* [Provided data]

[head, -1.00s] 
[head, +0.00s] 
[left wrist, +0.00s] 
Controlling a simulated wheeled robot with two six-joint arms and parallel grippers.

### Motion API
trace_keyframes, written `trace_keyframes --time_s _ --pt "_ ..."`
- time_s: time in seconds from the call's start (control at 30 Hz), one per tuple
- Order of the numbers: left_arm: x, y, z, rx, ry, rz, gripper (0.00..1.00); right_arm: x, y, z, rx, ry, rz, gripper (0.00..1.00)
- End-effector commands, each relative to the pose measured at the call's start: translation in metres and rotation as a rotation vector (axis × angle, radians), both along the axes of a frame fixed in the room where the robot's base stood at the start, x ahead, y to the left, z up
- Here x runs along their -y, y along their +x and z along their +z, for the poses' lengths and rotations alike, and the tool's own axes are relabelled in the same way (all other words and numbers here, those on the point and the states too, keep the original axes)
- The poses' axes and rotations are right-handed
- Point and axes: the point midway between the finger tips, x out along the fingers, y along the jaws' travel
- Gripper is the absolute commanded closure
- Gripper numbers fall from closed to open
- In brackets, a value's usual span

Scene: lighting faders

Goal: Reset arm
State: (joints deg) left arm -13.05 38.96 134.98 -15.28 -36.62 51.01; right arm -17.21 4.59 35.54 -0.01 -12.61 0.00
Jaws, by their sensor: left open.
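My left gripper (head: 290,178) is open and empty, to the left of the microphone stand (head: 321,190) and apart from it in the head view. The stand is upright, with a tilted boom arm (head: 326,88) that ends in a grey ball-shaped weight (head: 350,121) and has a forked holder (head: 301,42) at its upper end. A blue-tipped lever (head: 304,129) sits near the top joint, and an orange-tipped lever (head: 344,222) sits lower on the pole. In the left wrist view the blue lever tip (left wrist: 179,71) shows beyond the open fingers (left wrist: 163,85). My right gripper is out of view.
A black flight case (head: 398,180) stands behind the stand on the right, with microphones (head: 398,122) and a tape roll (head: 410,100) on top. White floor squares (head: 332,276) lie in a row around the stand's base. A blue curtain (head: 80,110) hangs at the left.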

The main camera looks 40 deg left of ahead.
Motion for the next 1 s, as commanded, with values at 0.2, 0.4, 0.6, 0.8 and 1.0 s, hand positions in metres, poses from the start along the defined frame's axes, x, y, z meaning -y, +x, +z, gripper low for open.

* [What needs to be done]
Write the listing out again, exactly as it reads.

* [Completed task]
[head, -1.00s] 
[head, +0.00s] 
[left wrist, +0.00s] 
Controlling a simulated wheeled robot with two six-joint arms and parallel grippers.

### Motion API
trace_keyframes, written `trace_keyframes --time_s _ --pt "_ ..."`
- time_s: time in seconds from the call's start (control at 30 Hz), one per tuple
- Order of the numbers: left_arm: x, y, z, rx, ry, rz, gripper (0.00..1.00); right_arm: x, y, z, rx, ry, rz, gripper (0.00..1.00)
- End-effector commands, each relative to the pose measured at the call's start: translation in metres and rotation as a rotation vector (axis × angle, radians), both along the axes of a frame fixed in the room where the robot's base stood at the start, x ahead, y to the left, z up
- Here x runs along their -y, y along their +x and z along their +z, for the poses' lengths and rotations alike, and the tool's own axes are relabelled in the same way (all other words and numbers here, those on the point and the states too, keep the original axes)
- The poses' axes and rotations are right-handed
- Point and axes: the point midway between the finger tips, x out along the fingers, y along the jaws' travel
- Gripper is the absolute commanded closure
- Gripper numbers fall from closed to open
- In brackets, a value's usual span

Scene: lighting faders

Goal: Reset arm
State: (joints deg) left arm -13.05 38.96 134.98 -15.28 -36.62 51.01; right arm -17.21 4.59 35.54 -0.01 -12.61 0.00
Jaws, by their sensor: left open.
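My left gripper (head: 290,178) is open and empty, to the left of the microphone stand (head: 321,190) and apart from it in the head view. The stand is upright, with a tilted boom arm (head: 326,88) that ends in a grey ball-shaped weight (head: 350,121) and has a forked holder (head: 301,42) at its upper end. A blue-tipped lever (head: 304,129) sits near the top joint, and an orange-tipped lever (head: 344,222) sits lower on the pole. In the left wrist view the blue lever tip (left wrist: 179,71) shows beyond the open fingers (left wrist: 163,85). My right gripper is out of view.
A black flight case (head: 398,180) stands behind the stand on the right, with microphones (head: 398,122) and a tape roll (head: 410,100) on top. White floor squares (head: 332,276) lie in a row around the stand's base. A blue curtain (head: 80,110) hangs at the left.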

The main camera looks 40 deg left of ahead.
Motion for the next 1 s, as commanded, with values at 0.2, 0.4, 0.6, 0.8 and 1.0 s, hand positions in metres, poses from the start along the defined frame's axes, x, y, z meaning -y, +x, +z, gripper low for open.

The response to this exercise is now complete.